Vulture Whale are :
Wes McDonald - Vocals and guitar
Lester Nuby III - Guitar and vocals
Keelan Parrish - Bass
Jake Waitzman - Drums
Out of the indie punk bomb shelters of Birmingham, AL beheld the inevitable union of local heroes The
Ohms and Verbena. Purveyors of hero status records that just about every Southeastern kid worth his
snot in rocknroll would give a nod to as an influence in one way or another. Originally coined as Wes
McDonald and The Fizz, the quartet featured Verbena’s drummer and later guitarist, Lester Nuby III, the
formidable backline of Keelan Parrish on the low end with Jake Waitzman keeping time behind the drum
kit, with front man Wes McDonald aka Terry Ohms of The Ohms holding court lyrically and playing
rhythm and lead guitar. They were simply too well-versed to not be tagged as a cohesive unit, a dream
of a vulture eating a whale by Nuby birthed a new creative vehicle and a band was formed.

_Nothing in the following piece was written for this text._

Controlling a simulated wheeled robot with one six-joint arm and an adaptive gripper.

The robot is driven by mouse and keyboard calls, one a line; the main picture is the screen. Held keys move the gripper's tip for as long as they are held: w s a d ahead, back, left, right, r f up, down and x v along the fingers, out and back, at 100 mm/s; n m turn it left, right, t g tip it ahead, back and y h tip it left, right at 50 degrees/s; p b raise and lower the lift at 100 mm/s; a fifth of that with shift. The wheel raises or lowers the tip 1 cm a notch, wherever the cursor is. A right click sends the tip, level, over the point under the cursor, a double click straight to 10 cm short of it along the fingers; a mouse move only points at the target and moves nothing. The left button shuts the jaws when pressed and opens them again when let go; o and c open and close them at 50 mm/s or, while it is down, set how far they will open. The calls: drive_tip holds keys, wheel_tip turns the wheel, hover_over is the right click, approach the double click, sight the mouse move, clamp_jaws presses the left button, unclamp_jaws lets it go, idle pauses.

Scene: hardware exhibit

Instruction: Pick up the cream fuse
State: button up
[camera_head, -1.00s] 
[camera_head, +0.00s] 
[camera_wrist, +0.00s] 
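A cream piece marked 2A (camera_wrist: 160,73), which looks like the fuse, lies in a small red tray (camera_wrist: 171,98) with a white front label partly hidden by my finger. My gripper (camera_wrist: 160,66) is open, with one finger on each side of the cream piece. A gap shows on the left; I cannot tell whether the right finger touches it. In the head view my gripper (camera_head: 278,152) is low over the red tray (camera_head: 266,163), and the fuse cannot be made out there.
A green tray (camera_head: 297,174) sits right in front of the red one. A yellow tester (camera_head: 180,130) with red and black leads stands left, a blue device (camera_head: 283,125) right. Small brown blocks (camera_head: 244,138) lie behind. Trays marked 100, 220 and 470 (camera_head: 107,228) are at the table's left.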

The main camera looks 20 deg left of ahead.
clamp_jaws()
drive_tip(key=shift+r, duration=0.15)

Vulture Whale’s 2007 freshmen self-titled effort, released on Nuby’s Ol’ Elegante stamp, was a nearly
perfect southern indie rock record -- tapping the same vein as remarkable debut records by McDonald’s
Ohms and Nuby’s Verbena in 2000 and 1997, respectively. McDonald’s vocal stylings straddle the gap
between The Jam’s Paul Weller and Philadelphia’s G.Love, a slight nod to Mick Jagger, and a shit ton of
Wes McDonald. Nuby and McDonald trade guitar work and form an impervious front with Parrish and
Waitzman, each upholding their end like a jack stud supporting a header in a stick framed house.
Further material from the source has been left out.